One of the most time-honored practices in the American sport-watching universe is the practice of thinking that because I am physically or electronically present at a game, I am qualified to play, coach, and officiate any sport, simply by virtue of my presence. We love to second-guess hitters, managers, and umpires. Our universal knowledge of the game doesn’t even stay on the field. We can second guess trade decisions by GMs, penalties levied by the commissioner,4 stadium construction, etc. What gives us the right? I own a television, radio, internet connection, or even a next-day newspaper.
But here’s the deal: that’s part of the experience. What kid growing up doesn’t want to play professional ball? Even me, the music major, imagined his walk-up song and the glory of trotting around the bases after a walk-off home run. And even if our own sports glory days are behind us — or even if they were never too glorious — one of the main reasons we get so passionate when watching sports is that arm-chair managing enables us to participate at a meaningful level.
With the emergence of this new technology, however, that participation is threatened. Far more than just being an annoying yellow box, K-Zone threatens to make us passive, less-invested spectators — and actually eliminate what makes watching sports so enjoyable.5
One of the primary ways we participate in the sports that we watch is by thinking about how we would do things: Would I change pitchers here? Would I call that a strike? Is that the infield fly rule? How can we manufacture a run here?
And how sweet it is when the manager (or hitter, umpire, etc.) does what I would have done!
At some bizarre level, I think we actually care more about whether our decisions match the manager’s decisions. What about the “right call,” you might ask. Who cares! What I would do is the right call, since I’m smarter than all those jokers on the field.
What makes every pitch with K-Zone so insidious is that it subtly removes me from participating in the experience of watching a game. Instead of carefully discerning for myself pitches as they come,6 ESPN just tells me what to think. I don’t have to learn what the strike zone is. I don’t have to learn how to apply it to each batter. I don’t have to appreciate the art of a catcher framing a pitch or a batter altering his stance. I don’t have to know or understand, discern or digest. I just have to sit there passively and see if the ball ends up in the K-Zone box.

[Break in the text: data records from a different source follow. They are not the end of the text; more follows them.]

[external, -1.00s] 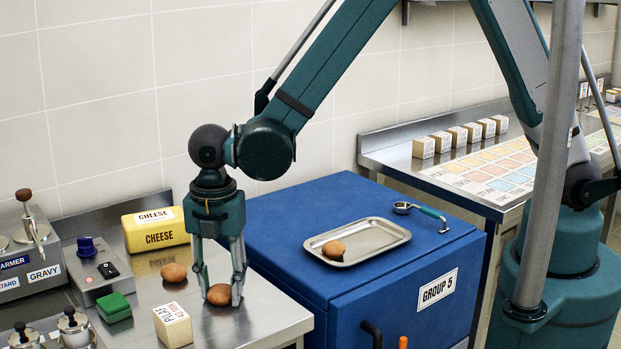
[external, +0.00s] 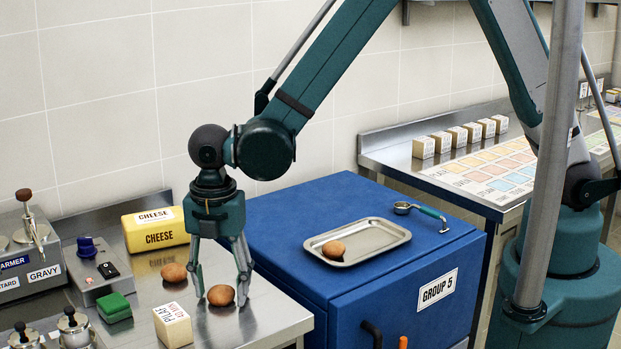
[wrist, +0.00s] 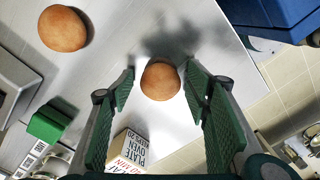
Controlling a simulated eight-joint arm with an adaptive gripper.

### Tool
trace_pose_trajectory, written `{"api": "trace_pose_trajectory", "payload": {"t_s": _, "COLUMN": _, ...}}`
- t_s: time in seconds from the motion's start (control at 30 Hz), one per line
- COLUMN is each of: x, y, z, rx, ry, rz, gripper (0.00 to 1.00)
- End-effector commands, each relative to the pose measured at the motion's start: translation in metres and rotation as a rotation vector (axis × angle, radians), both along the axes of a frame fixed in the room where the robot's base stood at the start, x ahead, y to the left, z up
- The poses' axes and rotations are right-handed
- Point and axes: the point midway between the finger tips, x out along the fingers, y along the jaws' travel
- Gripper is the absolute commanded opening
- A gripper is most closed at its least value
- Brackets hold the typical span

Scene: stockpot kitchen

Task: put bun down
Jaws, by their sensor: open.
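A brown bun (external: 221,295) rests on the steel counter near its right end. My gripper (external: 222,299) is above it with its fingers spread open on either side. In the wrist view the bun (wrist: 160,80) lies between the open fingertips (wrist: 160,82), with a gap on each side. A second bun (external: 174,272) lies on the counter to the left and also shows at the upper left of the wrist view (wrist: 63,28). A third bun (external: 333,249) sits in a metal tray (external: 380,249) on the blue cabinet.
A pilaf box (external: 173,326) and a green block (external: 114,308) stand to the left of my gripper. A yellow cheese block (external: 155,229) is behind. The blue cabinet (external: 290,225) is close on the right, with a scoop (external: 421,212) on top.

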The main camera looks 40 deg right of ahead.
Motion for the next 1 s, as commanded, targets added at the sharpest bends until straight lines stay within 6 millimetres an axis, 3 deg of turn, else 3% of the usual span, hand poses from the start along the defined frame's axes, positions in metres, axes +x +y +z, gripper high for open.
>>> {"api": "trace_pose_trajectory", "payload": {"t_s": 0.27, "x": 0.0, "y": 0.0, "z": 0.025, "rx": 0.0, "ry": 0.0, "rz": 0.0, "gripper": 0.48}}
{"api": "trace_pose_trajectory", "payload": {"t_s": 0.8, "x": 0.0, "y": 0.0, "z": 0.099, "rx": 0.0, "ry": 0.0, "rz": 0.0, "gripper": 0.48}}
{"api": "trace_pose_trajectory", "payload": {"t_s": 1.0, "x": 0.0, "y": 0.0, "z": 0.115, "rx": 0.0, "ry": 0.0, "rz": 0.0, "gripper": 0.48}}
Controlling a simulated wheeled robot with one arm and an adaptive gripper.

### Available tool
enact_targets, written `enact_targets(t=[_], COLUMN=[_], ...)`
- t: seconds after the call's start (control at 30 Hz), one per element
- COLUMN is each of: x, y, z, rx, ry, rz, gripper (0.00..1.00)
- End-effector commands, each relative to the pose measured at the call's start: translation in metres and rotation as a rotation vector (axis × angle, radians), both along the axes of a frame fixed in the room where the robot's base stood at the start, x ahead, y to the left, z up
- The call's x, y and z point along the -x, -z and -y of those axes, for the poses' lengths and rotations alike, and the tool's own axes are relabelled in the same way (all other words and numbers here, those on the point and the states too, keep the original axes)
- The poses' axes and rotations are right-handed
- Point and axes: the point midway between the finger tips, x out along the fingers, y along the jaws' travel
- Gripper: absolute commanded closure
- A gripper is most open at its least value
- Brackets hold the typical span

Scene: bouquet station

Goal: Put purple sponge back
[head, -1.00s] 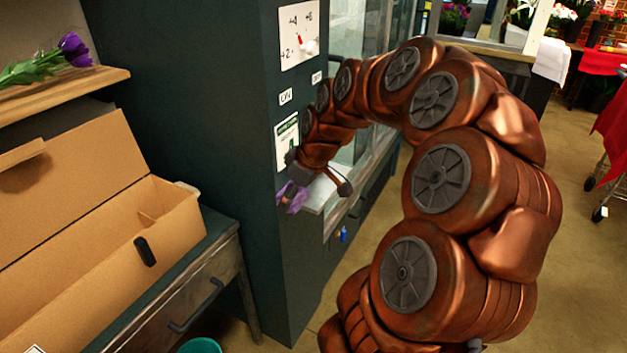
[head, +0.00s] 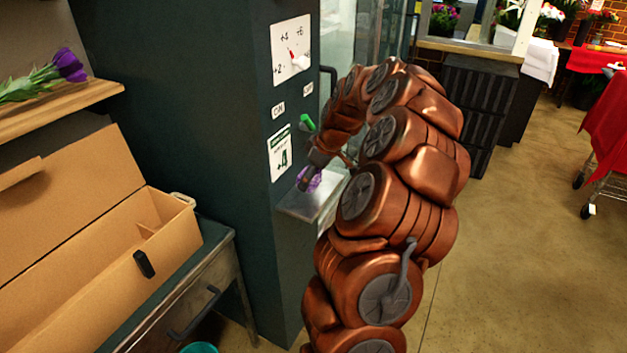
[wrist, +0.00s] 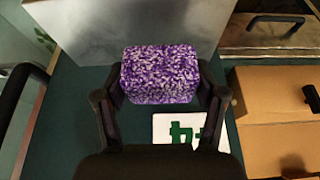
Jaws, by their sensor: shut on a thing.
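The purple sponge (wrist: 160,75) is a speckled purple and white block. In the wrist view it sits between the two fingers of my gripper (wrist: 160,98), which is shut on it. In the head view the purple sponge (head: 312,180) shows partly behind my gripper (head: 312,176), over or at a small metal shelf (head: 304,201) on the side of the dark green cabinet. In the wrist view the shelf (wrist: 100,30) lies just beyond the sponge. I cannot tell whether the sponge touches the shelf.
An open cardboard box (head: 100,270) stands on a drawer table at left. Purple tulips (head: 68,66) lie on a wooden shelf above.

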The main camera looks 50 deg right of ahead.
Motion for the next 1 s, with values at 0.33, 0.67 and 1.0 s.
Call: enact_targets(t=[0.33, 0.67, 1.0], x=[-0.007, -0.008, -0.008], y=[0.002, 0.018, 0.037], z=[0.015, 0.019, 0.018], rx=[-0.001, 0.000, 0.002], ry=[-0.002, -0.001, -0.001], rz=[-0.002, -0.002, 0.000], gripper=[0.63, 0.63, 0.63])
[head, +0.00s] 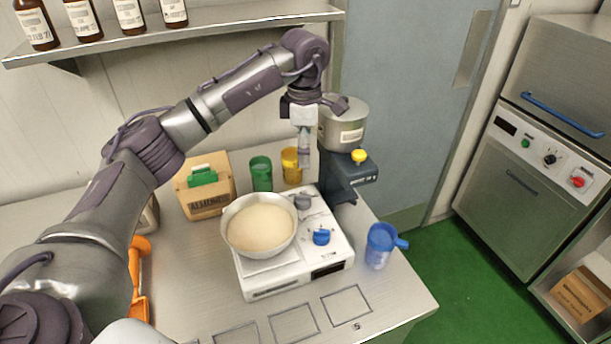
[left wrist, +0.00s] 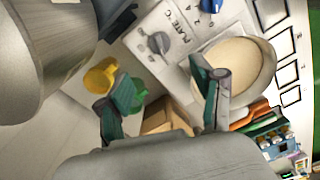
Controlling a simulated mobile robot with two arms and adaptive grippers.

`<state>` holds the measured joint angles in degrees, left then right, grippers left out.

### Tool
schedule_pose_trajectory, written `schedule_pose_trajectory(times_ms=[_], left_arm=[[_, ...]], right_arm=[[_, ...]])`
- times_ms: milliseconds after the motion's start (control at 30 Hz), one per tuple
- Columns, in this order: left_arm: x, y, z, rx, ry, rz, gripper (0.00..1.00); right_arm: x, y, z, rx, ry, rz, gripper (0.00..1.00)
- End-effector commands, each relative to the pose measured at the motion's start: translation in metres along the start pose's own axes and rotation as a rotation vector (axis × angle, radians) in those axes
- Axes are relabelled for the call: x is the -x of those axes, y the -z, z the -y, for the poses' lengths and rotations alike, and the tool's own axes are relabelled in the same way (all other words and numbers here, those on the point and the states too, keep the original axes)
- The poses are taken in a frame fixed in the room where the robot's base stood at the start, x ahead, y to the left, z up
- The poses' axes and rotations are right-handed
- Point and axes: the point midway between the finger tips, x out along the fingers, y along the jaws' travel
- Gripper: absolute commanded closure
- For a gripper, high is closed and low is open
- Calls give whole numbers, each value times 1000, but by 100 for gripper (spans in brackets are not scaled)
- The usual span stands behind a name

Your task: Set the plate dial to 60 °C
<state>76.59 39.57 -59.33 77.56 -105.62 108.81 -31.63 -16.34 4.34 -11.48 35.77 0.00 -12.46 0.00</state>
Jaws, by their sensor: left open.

Sometimes, after a game with an inconsistent umpire, we see people on TV and social media calling for replacing umpires with technology that would call balls and strikes. Of course, I get frustrated when an umpire doesn’t consistently call the same strike zone from inning to inning or from team to team. But here’s the deal: sports are played by human beings, officiated by human beings, watched by human beings. And expecting consistency from a human being is like expecting inconsistency from a machine.
The human strike zone isn’t just about baseball. It’s about something that is essentially human that baseball, at its best, celebrates: we err; we make mistakes. We can also appreciate nuance, subtlety, and ambiguity. Let’s not forget that the baseball rules themselves allow for things called “errors,” knowing full well that mistakes are part of the game.
The technology that makes K-Zone possible has been used by MLB to help train and evaluate umpires after-the-fact to help them be as consistent as possible. But to use this technology to actually call the game?
Let’s also not forget that a game that embraces the K-Zone reality and the automatic strike zone would also eliminate one part of the game that is as old as Abner Doubleday: arguing with the umpire. Who doesn’t love when, after a questionable call, you see the manager dart out of the dugout to start yelling, red-faced, at the umpire? While the almost histrionic behavior of many managers may not be humanity at its best, at least it is still human.7
For me, K-Zone removes us from the experience of watching a game. It places my own experience of the game beneath a kind of quasi-scientific, cold set of numbers. This data then attempts to trump the beauty and enjoyment of real human experiences. But I won’t let it.
As I sit down to watch this year’s playoffs,8 I will proudly take my place in a long line of armchair umpires, managers, and players and actively engage with the experience in front of me. I’m quite certain I will look foolish shouting at the television, as I did in my parents’ living room. But I will do so happily immersed in the lovely, error-prone mess that is my humanity.